Public defenders oppose Nevada sexual assault bill | NevadaAppeal.com

Public defenders oppose Nevada sexual assault bill

Assemblywoman Connie Munk, D-Las Vegas, says AB227 is designed to fix a problem she says lets some sex offenders off because the prosecution has to prove the victim didn’t consent.

But public defenders and the ACLU argued the bill impermissibly shifts the burden of proof from the prosecution to the defense.

Existing law rules a perpetrator guilty of sexual assault for forcing himself on a victim against their will or under conditions where the perpetrator knows or should know the victim is incapable of resisting or understanding the nature of their conduct.

Sandy DiGiacomo of the Clark County DA’s office said AB227 is aimed at situations in which the victim in unconscious, intoxicated or otherwise not capable of giving consent.

Under existing law, she said, “we have to show she didn’t consent and if they don’t remember, that’s a huge burden.”

She said the perpetrator can simply get on the stand at trial and say the victim did give consent.

She said AB227 would change that from, “actual consent, which is impossible in most situations,” to show the victim was so impaired they couldn’t legally consent.

She pointed to a number of cases where someone was charged with raping an unconscious victim or a victim obviously so intoxicated they aren’t in control of themselves.

“If we can prove they were intoxicated to an extent to where she couldn’t give consent, we get the conviction,” she said.

John Jones of the Clark County DA’s office said the bill changes requiring they prove actual consent, “to did she have the capacity to consent.”

He said at present, it’s an, “uphill battle because we have a victim who can’t remember anything.”

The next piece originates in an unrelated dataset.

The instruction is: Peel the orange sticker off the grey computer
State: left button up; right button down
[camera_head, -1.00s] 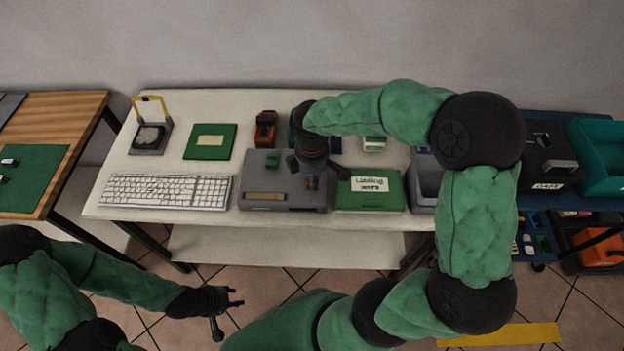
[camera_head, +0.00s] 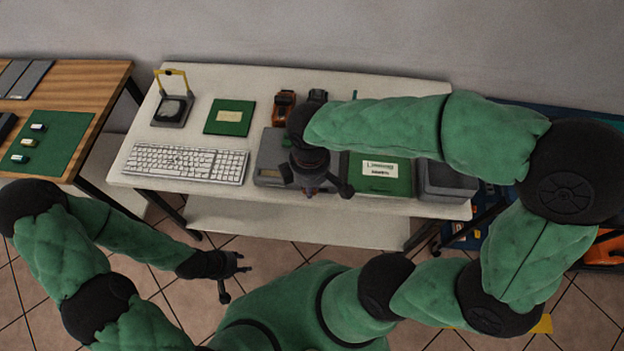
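The grey computer (camera_head: 270,152) is a flat box on the white table, and its right part is hidden by my right gripper. A pale tan strip (camera_head: 269,173) shows on its front edge. I cannot make out an orange sticker on its visible part. My right gripper (camera_head: 316,186) hangs over the computer's right front part, fingers spread and nothing seen between them. Whether it touches the computer cannot be told. My left gripper (camera_head: 236,280) is open and empty, over the floor in front of the table.
A white keyboard (camera_head: 185,163) lies left of the computer, and a green labelled box (camera_head: 378,180) lies right of it. A grey bin (camera_head: 446,181) stands farther right. An orange device (camera_head: 283,107) and a green pad (camera_head: 230,117) are behind. A lower shelf (camera_head: 290,224) runs beneath.

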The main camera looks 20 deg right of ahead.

But Nadia Hojjat of the Clark County Public Defender’s Office said that shifts the burden of proof to the defense.

She said those examples DiGiacomo cited are already covered by existing law, pointing out having sex with an unconscious person falls under current stature and the prosecution isn’t required to prove the perpetrator knew or should have known it was wrong. She said the same is true of an individual obviously so drunk or incapacitated they’re incapable of consent.

“Now we’re going entirely to the state of mind of the victim at the time,” she said. “We’ve all encountered individuals walking, talking, who won’t remember anything tomorrow. We’re talking about an adult who appears to be a consenting adult. They’re asking an amendment that we now say this adult appears to give consent but that consent doesn’t count. That consent is invalidated.”

Kendra Birtchy of the Washoe Public Defender’s Office made similar comments asking how prosecutors can determine whether the victim is incapacitated.

“Is it one drink, two drinks, three drinks?” she asked. “Is it the first person who regrets it in the morning — the other person is guilty of sexual assault?”

They were joined by Holly Welborn of the American Civil Liberties Union who also argued the bill impermissibly shifts the burden of proof to the defendant. All three made it clear they object to the lack of clear standards for proving the victim was unable to consent.

The committee took no action on AB227.